= Task objective =
Output every line of the data exactly as it appears.

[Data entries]
## START
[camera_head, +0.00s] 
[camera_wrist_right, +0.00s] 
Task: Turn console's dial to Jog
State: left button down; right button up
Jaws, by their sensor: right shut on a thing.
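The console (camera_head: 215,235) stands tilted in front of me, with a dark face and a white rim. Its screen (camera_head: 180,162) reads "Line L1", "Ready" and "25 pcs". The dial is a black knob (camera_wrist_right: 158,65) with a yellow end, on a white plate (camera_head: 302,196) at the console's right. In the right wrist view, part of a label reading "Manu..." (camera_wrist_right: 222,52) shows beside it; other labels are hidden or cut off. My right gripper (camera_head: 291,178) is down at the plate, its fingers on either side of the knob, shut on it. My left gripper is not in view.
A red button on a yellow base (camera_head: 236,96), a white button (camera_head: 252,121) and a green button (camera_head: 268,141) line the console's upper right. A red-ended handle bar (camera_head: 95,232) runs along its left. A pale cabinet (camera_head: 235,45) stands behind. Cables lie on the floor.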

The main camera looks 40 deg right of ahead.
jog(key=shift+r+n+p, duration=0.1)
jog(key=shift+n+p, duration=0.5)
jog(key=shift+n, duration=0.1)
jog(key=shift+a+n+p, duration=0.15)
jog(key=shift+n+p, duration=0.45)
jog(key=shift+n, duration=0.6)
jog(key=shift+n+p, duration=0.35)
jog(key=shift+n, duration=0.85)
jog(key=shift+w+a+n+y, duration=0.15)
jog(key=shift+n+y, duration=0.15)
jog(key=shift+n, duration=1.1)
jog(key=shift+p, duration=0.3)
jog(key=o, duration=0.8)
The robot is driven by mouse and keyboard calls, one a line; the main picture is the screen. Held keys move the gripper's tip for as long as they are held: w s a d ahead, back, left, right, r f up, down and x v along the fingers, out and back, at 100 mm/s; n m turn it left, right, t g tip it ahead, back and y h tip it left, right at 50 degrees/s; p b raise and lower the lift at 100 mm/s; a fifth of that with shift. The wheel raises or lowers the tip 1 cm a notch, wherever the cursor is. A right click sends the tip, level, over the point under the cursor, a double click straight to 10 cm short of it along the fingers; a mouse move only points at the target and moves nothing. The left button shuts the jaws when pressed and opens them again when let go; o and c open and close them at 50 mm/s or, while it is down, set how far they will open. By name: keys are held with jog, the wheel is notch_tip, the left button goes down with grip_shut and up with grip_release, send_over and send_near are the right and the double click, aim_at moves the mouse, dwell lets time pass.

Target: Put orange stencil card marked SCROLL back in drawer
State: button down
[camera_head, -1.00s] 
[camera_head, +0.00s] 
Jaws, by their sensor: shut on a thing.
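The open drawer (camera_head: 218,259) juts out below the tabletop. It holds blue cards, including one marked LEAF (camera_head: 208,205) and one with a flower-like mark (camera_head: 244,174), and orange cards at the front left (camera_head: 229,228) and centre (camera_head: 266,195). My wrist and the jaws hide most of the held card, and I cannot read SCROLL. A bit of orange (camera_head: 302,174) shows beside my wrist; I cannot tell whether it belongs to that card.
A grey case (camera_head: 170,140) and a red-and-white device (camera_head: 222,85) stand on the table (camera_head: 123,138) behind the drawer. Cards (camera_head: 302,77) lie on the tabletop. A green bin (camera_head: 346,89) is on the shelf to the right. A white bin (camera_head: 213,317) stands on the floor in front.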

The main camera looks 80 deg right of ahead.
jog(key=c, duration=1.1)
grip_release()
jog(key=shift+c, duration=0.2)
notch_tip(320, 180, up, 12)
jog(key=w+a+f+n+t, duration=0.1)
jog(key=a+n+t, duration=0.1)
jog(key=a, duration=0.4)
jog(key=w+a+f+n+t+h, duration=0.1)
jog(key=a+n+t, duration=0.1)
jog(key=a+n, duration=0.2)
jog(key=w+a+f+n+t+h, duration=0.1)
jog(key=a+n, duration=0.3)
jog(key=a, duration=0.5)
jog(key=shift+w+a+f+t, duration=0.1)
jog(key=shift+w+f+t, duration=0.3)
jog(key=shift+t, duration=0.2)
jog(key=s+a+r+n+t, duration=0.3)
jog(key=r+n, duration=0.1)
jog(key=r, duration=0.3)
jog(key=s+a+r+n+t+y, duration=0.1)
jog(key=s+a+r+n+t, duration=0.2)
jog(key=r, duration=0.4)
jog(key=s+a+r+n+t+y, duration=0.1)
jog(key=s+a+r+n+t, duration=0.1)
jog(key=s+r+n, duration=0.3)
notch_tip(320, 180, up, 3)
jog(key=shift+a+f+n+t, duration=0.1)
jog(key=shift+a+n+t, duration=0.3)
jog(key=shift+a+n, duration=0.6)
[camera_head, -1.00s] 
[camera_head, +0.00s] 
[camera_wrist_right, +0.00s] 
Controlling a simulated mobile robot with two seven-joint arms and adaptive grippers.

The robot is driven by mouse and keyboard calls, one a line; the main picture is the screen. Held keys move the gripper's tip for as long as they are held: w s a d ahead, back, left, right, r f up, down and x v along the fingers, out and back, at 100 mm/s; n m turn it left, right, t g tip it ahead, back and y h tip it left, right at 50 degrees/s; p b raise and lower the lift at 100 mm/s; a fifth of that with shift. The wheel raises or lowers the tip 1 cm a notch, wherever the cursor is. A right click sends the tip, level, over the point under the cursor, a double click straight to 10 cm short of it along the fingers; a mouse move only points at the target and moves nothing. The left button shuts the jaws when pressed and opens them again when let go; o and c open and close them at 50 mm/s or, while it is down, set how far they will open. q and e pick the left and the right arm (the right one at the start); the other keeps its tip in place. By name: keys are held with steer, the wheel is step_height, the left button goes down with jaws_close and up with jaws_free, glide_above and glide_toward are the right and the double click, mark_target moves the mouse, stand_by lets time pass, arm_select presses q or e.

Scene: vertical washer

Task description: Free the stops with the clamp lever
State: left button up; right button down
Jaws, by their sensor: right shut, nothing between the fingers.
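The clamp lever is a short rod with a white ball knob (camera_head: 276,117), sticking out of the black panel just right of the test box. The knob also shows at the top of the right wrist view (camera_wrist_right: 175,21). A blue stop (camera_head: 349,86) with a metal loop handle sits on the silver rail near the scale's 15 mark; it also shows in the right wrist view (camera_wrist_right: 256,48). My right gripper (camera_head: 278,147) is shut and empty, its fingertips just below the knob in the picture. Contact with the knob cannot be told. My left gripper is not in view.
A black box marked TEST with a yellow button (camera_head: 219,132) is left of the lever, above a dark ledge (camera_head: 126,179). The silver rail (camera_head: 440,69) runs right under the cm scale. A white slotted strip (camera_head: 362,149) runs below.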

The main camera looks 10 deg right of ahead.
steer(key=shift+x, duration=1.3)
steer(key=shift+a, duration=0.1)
## END
= Answer in full =
[camera_head, +0.00s] 
[camera_wrist_right, +0.00s] 
Task: Turn console's dial to Jog
State: left button down; right button up
Jaws, by their sensor: right shut on a thing.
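The console (camera_head: 215,235) stands tilted in front of me, with a dark face and a white rim. Its screen (camera_head: 180,162) reads "Line L1", "Ready" and "25 pcs". The dial is a black knob (camera_wrist_right: 158,65) with a yellow end, on a white plate (camera_head: 302,196) at the console's right. In the right wrist view, part of a label reading "Manu..." (camera_wrist_right: 222,52) shows beside it; other labels are hidden or cut off. My right gripper (camera_head: 291,178) is down at the plate, its fingers on either side of the knob, shut on it. My left gripper is not in view.
A red button on a yellow base (camera_head: 236,96), a white button (camera_head: 252,121) and a green button (camera_head: 268,141) line the console's upper right. A red-ended handle bar (camera_head: 95,232) runs along its left. A pale cabinet (camera_head: 235,45) stands behind. Cables lie on the floor.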

The main camera looks 40 deg right of ahead.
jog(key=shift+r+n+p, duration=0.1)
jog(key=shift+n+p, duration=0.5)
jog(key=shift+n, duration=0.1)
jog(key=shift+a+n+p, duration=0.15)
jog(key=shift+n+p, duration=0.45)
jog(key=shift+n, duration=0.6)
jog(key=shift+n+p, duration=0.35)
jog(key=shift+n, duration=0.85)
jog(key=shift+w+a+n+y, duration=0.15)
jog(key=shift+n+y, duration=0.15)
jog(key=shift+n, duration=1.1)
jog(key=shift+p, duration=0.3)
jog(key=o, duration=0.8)
The robot is driven by mouse and keyboard calls, one a line; the main picture is the screen. Held keys move the gripper's tip for as long as they are held: w s a d ahead, back, left, right, r f up, down and x v along the fingers, out and back, at 100 mm/s; n m turn it left, right, t g tip it ahead, back and y h tip it left, right at 50 degrees/s; p b raise and lower the lift at 100 mm/s; a fifth of that with shift. The wheel raises or lowers the tip 1 cm a notch, wherever the cursor is. A right click sends the tip, level, over the point under the cursor, a double click straight to 10 cm short of it along the fingers; a mouse move only points at the target and moves nothing. The left button shuts the jaws when pressed and opens them again when let go; o and c open and close them at 50 mm/s or, while it is down, set how far they will open. By name: keys are held with jog, the wheel is notch_tip, the left button goes down with grip_shut and up with grip_release, send_over and send_near are the right and the double click, aim_at moves the mouse, dwell lets time pass.

Target: Put orange stencil card marked SCROLL back in drawer
State: button down
[camera_head, -1.00s] 
[camera_head, +0.00s] 
Jaws, by their sensor: shut on a thing.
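The open drawer (camera_head: 218,259) juts out below the tabletop. It holds blue cards, including one marked LEAF (camera_head: 208,205) and one with a flower-like mark (camera_head: 244,174), and orange cards at the front left (camera_head: 229,228) and centre (camera_head: 266,195). My wrist and the jaws hide most of the held card, and I cannot read SCROLL. A bit of orange (camera_head: 302,174) shows beside my wrist; I cannot tell whether it belongs to that card.
A grey case (camera_head: 170,140) and a red-and-white device (camera_head: 222,85) stand on the table (camera_head: 123,138) behind the drawer. Cards (camera_head: 302,77) lie on the tabletop. A green bin (camera_head: 346,89) is on the shelf to the right. A white bin (camera_head: 213,317) stands on the floor in front.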

The main camera looks 80 deg right of ahead.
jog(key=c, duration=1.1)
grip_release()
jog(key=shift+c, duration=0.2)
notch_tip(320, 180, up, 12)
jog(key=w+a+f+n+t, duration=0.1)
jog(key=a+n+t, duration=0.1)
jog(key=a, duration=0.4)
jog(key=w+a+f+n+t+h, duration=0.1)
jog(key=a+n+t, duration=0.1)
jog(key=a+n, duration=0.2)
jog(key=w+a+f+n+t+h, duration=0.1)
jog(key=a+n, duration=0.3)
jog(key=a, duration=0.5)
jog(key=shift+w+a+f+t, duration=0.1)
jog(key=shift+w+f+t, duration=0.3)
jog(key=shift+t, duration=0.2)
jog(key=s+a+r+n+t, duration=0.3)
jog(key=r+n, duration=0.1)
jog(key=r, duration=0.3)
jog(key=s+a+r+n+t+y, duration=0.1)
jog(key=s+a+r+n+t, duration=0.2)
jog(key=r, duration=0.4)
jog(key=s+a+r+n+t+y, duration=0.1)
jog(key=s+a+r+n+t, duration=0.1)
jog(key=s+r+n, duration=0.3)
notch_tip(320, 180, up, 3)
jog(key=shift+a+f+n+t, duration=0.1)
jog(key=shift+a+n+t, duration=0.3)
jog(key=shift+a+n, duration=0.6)
[camera_head, -1.00s] 
[camera_head, +0.00s] 
[camera_wrist_right, +0.00s] 
Controlling a simulated mobile robot with two seven-joint arms and adaptive grippers.

The robot is driven by mouse and keyboard calls, one a line; the main picture is the screen. Held keys move the gripper's tip for as long as they are held: w s a d ahead, back, left, right, r f up, down and x v along the fingers, out and back, at 100 mm/s; n m turn it left, right, t g tip it ahead, back and y h tip it left, right at 50 degrees/s; p b raise and lower the lift at 100 mm/s; a fifth of that with shift. The wheel raises or lowers the tip 1 cm a notch, wherever the cursor is. A right click sends the tip, level, over the point under the cursor, a double click straight to 10 cm short of it along the fingers; a mouse move only points at the target and moves nothing. The left button shuts the jaws when pressed and opens them again when let go; o and c open and close them at 50 mm/s or, while it is down, set how far they will open. q and e pick the left and the right arm (the right one at the start); the other keeps its tip in place. By name: keys are held with steer, the wheel is step_height, the left button goes down with jaws_close and up with jaws_free, glide_above and glide_toward are the right and the double click, mark_target moves the mouse, stand_by lets time pass, arm_select presses q or e.

Scene: vertical washer

Task description: Free the stops with the clamp lever
State: left button up; right button down
Jaws, by their sensor: right shut, nothing between the fingers.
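The clamp lever is a short rod with a white ball knob (camera_head: 276,117), sticking out of the black panel just right of the test box. The knob also shows at the top of the right wrist view (camera_wrist_right: 175,21). A blue stop (camera_head: 349,86) with a metal loop handle sits on the silver rail near the scale's 15 mark; it also shows in the right wrist view (camera_wrist_right: 256,48). My right gripper (camera_head: 278,147) is shut and empty, its fingertips just below the knob in the picture. Contact with the knob cannot be told. My left gripper is not in view.
A black box marked TEST with a yellow button (camera_head: 219,132) is left of the lever, above a dark ledge (camera_head: 126,179). The silver rail (camera_head: 440,69) runs right under the cm scale. A white slotted strip (camera_head: 362,149) runs below.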

The main camera looks 10 deg right of ahead.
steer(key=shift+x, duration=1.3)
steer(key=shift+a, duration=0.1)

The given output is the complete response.